Roughly 80 river industry professionals gathered February 13 to hear about the future of container on barge service during a panel discussion at the Central Ohio River Business Association’s (CORBA) winter meeting.

Marine Highway Project

The meeting, held at the BB Riverboats complex in Newport, Ky., also featured a surprise announcement.

Timothy Pickering, operations development manager for the U.S. Department of Transportation Maritime Administration (MarAd), presented a certificate formally designating a new short-haul service along the M-70 marine highway route as a marine highway project, making it an approved project eligible for potential federal grant funding.

The project uses barge transportation to replace trucks connecting Nucor Steel’s manufacturing facility in Gallatin, Ky., with customers in the Cincinnati to Louisville Marine Highway Route on the M-70. The concept employs a regularly scheduled barge service instead of flatbed tractor-trailers to transport steel coils, transporting 60 coils at once instead of one per tractor-trailer rig. According to the application, the new service is already replacing 500 tractor-trailer loads a month with barge transportation on the central Ohio River. Arriving at the Port of Louisville, the coils can either find an efficient railroad connection or go out by truck for local delivery to customers.

The project sponsor was the Ohio, Kentucky and Indiana Regional Council of Governments, and project partners are Nucor Steel, the Central Ohio River Business Association and the following ports: Cincinnati and Northern Kentucky, Louisville, Brandenberg, Indiana-Clarke Maritime Center and Paducah.

Marine highways aim to promote projects that relieve traffic congestion by moving more cargo by barge. Once marine highway routes are designated, state and local government agencies are eligible to apply for designations for specific projects. Only designated marine highway projects are eligible to apply for marine highway grants.

Pickering said the project is the 35th designated project in the country.

“This is only the second service that’s operating on the Ohio,” he said. The Ohio River is designated as Marine Highway 70 or M-70.

Pickering said approved projects have been proven again and again to both reduce congestion and improve safety.

Container On Barge

Eric Thomas, president of the Central Ohio River Business Association (CORBA) introduces panelists to discuss the future of container-on-barge services.

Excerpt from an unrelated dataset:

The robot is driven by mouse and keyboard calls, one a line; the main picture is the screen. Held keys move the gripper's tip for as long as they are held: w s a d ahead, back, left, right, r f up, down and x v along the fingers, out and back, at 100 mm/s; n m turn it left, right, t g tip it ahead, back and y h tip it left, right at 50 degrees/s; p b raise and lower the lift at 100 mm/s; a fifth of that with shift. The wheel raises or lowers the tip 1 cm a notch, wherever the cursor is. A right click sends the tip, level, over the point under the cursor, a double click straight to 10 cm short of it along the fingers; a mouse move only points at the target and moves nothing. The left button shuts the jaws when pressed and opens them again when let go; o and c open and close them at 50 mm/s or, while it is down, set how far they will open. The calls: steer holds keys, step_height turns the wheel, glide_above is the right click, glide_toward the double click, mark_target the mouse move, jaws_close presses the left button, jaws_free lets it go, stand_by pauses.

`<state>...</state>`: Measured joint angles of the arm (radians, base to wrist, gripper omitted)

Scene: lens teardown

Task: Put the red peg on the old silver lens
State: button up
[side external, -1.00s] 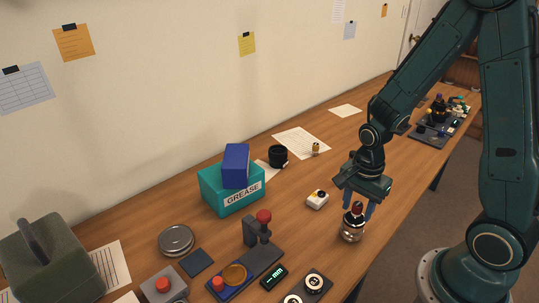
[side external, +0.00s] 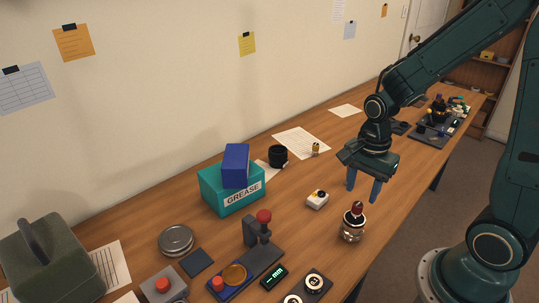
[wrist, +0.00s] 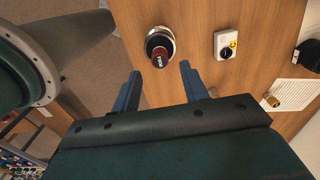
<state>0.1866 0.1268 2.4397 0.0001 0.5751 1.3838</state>
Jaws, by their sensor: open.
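The old silver lens (side external: 352,229) stands upright near the table's front edge, with a silver and dark barrel. The red peg (side external: 357,206) sits upright on top of it. My gripper (side external: 363,193) is open and empty, raised above and behind the lens. In the wrist view my gripper's blue fingers (wrist: 160,82) are spread apart and touch neither the peg nor the lens.
A small white box (side external: 317,200) with a yellow mark lies left of the lens. A teal GREASE box (side external: 226,201) carries a blue box (side external: 236,165). A dark fixture with a red ball (side external: 264,216) stands at the front left.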

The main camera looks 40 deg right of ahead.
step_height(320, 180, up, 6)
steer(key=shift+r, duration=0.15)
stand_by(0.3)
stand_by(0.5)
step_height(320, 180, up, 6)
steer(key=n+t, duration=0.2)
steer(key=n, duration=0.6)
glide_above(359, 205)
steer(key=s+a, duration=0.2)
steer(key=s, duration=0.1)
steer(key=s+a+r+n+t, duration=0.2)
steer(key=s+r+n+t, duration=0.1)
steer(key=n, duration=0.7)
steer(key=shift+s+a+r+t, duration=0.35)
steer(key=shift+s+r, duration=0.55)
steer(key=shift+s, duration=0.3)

From left are Mike Leopold of Mubea North America, Nicole Favorite of Horizon Freight System Inc. and Rich Teubner of SEACOR AMH LLC. (Photo by Shelley Byrne)
Eric Thomas, president of the Central Ohio River Business Association (CORBA) introduces panelists to discuss the future of container-on-barge services. From left are Mike Leopold of Mubea North America, Nicole Favorite of Horizon Freight System Inc. and Rich Teubner of SEACOR AMH LLC. (Photo by Shelley Byrne)

Mike Leopold, transportation/logistics manager of Mubea North America, Nicole Favorite of Horizon Freight System Inc., and Rich Teubner, vice president of SEACOR AMH LLC, led the panel discussion about container on barge.

SEACOR AMH LLC currently provides a container-on-barge shuttle service between Baton Rouge and New Orleans in Louisiana. He showed a photo of an eight-barge tow as he talked about the potential for growth. “That’s what we would like to see,” he said. “We do this once a week, sometimes twice a week.”

SEACOR also moves empty containers from Memphis, Tenn., to Port Allen, La. The service has also moved containers in Houston, Texas, and Mobile, Ala. SEACOR AMH keeps about 800 containers, enough for two to three weeks of service, at its slackwater terminal in Port Allen, Teubner said.

Beginning later this month, Teubner said, SEACOR AMH will also begin moving containers in the St. Louis, Mo., area.

He said he would like to see container on barge used at smaller ports as well, but noted that the service is highly dependent on the establishment of larger customers with a regular need to move their products in order to keep the services economically feasible.

So far, he said the interest has been along the Mississippi River, “But we’d like to explore doing that,” he said when asked about feasibility along the Ohio River, if customers are interested.

Container-on-barge service could also see potential growth from metropolitan areas possibly metering or creating a congestion mitigation tax on commercial vehicles. Such plans are under consideration in municipalities both on the East and West coasts, Teubner said.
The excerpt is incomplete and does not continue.